Short problem: Write out each line of the listing as it stands, without the images.

══ Material ══

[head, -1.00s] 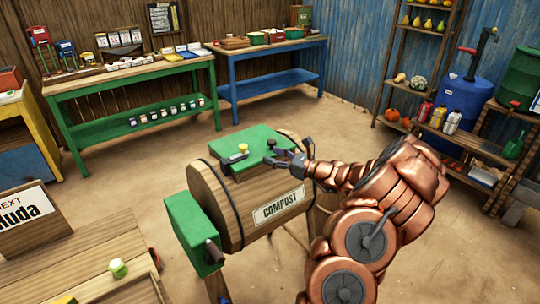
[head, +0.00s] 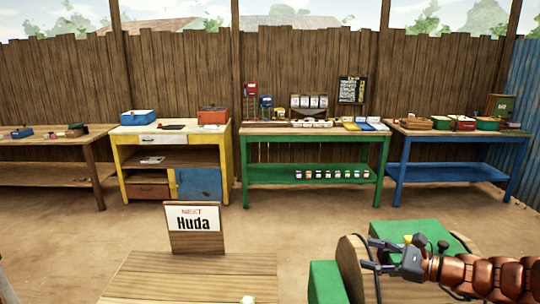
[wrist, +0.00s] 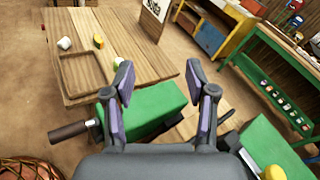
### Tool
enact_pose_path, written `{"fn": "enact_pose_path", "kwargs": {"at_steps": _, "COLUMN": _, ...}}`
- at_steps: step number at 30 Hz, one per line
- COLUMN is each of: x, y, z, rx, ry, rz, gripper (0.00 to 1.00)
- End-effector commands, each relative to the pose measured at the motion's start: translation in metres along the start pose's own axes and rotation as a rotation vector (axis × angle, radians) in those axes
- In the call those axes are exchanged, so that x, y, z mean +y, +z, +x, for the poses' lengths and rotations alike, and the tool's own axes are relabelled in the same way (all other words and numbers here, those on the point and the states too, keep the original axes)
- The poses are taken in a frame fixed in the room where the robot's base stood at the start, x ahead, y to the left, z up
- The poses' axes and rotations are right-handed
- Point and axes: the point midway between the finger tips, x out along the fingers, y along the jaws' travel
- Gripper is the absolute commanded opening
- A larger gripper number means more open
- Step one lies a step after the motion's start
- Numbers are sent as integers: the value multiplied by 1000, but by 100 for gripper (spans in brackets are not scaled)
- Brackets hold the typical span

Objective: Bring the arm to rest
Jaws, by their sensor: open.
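My gripper (head: 370,255) is at the lower right of the head view, pointing left, with its two fingers apart and nothing between them. A yellow knob (wrist: 273,172) shows at the lower right there.
A wooden counter (head: 180,278) with a "NEXT Huda" sign (head: 196,228) stands front left. Yellow (head: 128,160), green (head: 250,176) and blue (head: 397,172) tables line the back fence. The dirt floor between is clear. A dark handle (wrist: 68,131) sticks out from the side box.

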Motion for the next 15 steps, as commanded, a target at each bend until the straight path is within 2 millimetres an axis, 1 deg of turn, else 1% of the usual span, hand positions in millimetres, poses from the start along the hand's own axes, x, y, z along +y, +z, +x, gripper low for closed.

═══

Output for this task:
[head, -1.00s] 
[head, +0.00s] 
[wrist, +0.00s] 
### Tool
enact_pose_path, written `{"fn": "enact_pose_path", "kwargs": {"at_steps": _, "COLUMN": _, ...}}`
- at_steps: step number at 30 Hz, one per line
- COLUMN is each of: x, y, z, rx, ry, rz, gripper (0.00 to 1.00)
- End-effector commands, each relative to the pose measured at the motion's start: translation in metres along the start pose's own axes and rotation as a rotation vector (axis × angle, radians) in those axes
- In the call those axes are exchanged, so that x, y, z mean +y, +z, +x, for the poses' lengths and rotations alike, and the tool's own axes are relabelled in the same way (all other words and numbers here, those on the point and the states too, keep the original axes)
- The poses are taken in a frame fixed in the room where the robot's base stood at the start, x ahead, y to the left, z up
- The poses' axes and rotations are right-handed
- Point and axes: the point midway between the finger tips, x out along the fingers, y along the jaws' travel
- Gripper is the absolute commanded opening
- A larger gripper number means more open
- Step one lies a step after the motion's start
- Numbers are sent as integers: the value multiplied by 1000, but by 100 for gripper (spans in brackets are not scaled)
- Brackets hold the typical span

Objective: Bring the arm to rest
Jaws, by their sensor: open.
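My gripper (head: 370,255) is at the lower right of the head view, pointing left, with its two fingers apart and nothing between them. A yellow knob (wrist: 273,172) shows at the lower right there.
A wooden counter (head: 180,278) with a "NEXT Huda" sign (head: 196,228) stands front left. Yellow (head: 128,160), green (head: 250,176) and blue (head: 397,172) tables line the back fence. The dirt floor between is clear. A dark handle (wrist: 68,131) sticks out from the side box.

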Motion for the next 15 steps, as commanded, a target at each bend until the straight path is within 2 millimetres an axis, 1 deg of turn, else 1% of the usual span, hand positions in millimetres, poses from the start along the hand's own axes, x, y, z along +y, +z, +x, gripper low for closed.

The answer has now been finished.